--- START Source excerpt ---

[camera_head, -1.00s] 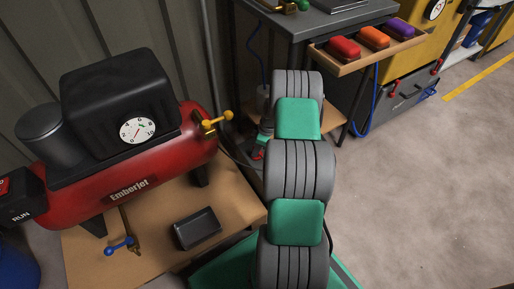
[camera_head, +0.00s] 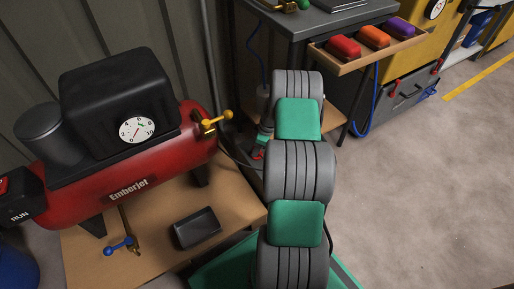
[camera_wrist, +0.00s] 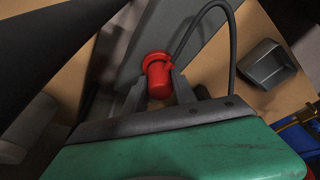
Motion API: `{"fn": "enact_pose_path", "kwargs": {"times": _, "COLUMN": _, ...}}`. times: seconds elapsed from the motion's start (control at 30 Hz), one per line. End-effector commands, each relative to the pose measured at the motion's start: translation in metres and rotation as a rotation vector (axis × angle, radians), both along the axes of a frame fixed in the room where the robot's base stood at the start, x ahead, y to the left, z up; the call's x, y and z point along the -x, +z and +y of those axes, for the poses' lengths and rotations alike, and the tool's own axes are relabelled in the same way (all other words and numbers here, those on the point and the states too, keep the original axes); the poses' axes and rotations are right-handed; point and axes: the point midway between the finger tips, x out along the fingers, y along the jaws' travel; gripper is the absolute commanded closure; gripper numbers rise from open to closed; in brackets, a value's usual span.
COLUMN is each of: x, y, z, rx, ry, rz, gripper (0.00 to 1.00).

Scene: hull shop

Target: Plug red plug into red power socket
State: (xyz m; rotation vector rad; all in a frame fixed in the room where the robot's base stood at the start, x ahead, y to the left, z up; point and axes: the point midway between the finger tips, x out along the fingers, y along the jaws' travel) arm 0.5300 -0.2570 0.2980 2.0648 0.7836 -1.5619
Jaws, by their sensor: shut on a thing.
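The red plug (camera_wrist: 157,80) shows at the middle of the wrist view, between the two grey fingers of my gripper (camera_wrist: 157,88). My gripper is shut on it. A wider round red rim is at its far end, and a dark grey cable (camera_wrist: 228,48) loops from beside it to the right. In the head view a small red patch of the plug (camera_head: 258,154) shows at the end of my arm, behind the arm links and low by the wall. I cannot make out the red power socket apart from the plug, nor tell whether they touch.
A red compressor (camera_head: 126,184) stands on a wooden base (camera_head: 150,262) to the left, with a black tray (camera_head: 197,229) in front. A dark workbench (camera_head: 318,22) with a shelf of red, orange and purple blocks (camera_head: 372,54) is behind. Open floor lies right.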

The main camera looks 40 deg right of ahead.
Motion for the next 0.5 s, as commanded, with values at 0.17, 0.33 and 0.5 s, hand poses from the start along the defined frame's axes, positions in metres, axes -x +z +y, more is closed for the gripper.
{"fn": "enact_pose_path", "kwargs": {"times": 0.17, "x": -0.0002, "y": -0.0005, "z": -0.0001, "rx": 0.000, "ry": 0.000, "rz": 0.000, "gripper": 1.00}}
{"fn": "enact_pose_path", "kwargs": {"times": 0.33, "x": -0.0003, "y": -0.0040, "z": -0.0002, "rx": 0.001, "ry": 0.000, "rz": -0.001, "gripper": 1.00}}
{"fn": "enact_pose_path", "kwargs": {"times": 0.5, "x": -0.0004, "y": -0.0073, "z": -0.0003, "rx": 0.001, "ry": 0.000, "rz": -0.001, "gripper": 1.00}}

--- END Source excerpt ---

Problem description:
Set down only these lines, exactly: the line containing "Motion for the" and each line after it, through the end of the listing.

Full response:
Motion for the next 0.5 s, as commanded, with values at 0.17, 0.33 and 0.5 s, hand poses from the start along the defined frame's axes, positions in metres, axes -x +z +y, more is closed for the gripper.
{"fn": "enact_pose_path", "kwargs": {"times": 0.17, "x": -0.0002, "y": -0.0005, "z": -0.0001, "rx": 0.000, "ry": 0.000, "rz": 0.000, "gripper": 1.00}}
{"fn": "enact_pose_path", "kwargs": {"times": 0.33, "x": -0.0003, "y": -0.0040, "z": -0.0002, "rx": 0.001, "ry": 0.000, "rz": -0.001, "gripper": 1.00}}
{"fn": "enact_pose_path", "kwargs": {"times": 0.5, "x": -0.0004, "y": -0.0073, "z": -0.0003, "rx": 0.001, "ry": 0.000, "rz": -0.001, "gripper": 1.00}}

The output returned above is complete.